Collected material |
+===+

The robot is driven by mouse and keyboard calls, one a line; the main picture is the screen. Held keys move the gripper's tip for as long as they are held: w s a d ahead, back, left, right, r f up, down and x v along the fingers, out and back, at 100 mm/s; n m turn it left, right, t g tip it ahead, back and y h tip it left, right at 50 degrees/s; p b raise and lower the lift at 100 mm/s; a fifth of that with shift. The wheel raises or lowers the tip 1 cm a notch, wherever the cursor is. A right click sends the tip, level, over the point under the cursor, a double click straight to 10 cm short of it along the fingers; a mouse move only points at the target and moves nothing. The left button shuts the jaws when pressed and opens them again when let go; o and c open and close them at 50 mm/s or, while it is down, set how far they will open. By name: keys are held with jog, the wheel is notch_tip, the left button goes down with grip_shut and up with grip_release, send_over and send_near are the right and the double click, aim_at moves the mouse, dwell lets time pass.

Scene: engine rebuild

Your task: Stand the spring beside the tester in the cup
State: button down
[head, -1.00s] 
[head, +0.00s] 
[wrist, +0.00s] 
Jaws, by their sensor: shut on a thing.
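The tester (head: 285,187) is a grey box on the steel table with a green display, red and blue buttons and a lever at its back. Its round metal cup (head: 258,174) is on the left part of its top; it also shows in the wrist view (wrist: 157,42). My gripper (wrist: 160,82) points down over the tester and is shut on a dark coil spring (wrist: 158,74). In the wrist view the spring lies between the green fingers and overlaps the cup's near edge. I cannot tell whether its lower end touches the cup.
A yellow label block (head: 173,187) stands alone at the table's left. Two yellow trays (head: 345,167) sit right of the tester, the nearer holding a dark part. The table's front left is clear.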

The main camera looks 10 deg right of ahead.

+===+

Exactly reproduce the material above.

The robot is driven by mouse and keyboard calls, one a line; the main picture is the screen. Held keys move the gripper's tip for as long as they are held: w s a d ahead, back, left, right, r f up, down and x v along the fingers, out and back, at 100 mm/s; n m turn it left, right, t g tip it ahead, back and y h tip it left, right at 50 degrees/s; p b raise and lower the lift at 100 mm/s; a fifth of that with shift. The wheel raises or lowers the tip 1 cm a notch, wherever the cursor is. A right click sends the tip, level, over the point under the cursor, a double click straight to 10 cm short of it along the fingers; a mouse move only points at the target and moves nothing. The left button shuts the jaws when pressed and opens them again when let go; o and c open and close them at 50 mm/s or, while it is down, set how far they will open. By name: keys are held with jog, the wheel is notch_tip, the left button goes down with grip_shut and up with grip_release, send_over and send_near are the right and the double click, aim_at moves the mouse, dwell lets time pass.

Scene: engine rebuild

Your task: Stand the spring beside the tester in the cup
State: button down
[head, -1.00s] 
[head, +0.00s] 
[wrist, +0.00s] 
Jaws, by their sensor: shut on a thing.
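The tester (head: 285,187) is a grey box on the steel table with a green display, red and blue buttons and a lever at its back. Its round metal cup (head: 258,174) is on the left part of its top; it also shows in the wrist view (wrist: 157,42). My gripper (wrist: 160,82) points down over the tester and is shut on a dark coil spring (wrist: 158,74). In the wrist view the spring lies between the green fingers and overlaps the cup's near edge. I cannot tell whether its lower end touches the cup.
A yellow label block (head: 173,187) stands alone at the table's left. Two yellow trays (head: 345,167) sit right of the tester, the nearer holding a dark part. The table's front left is clear.

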The main camera looks 10 deg right of ahead.

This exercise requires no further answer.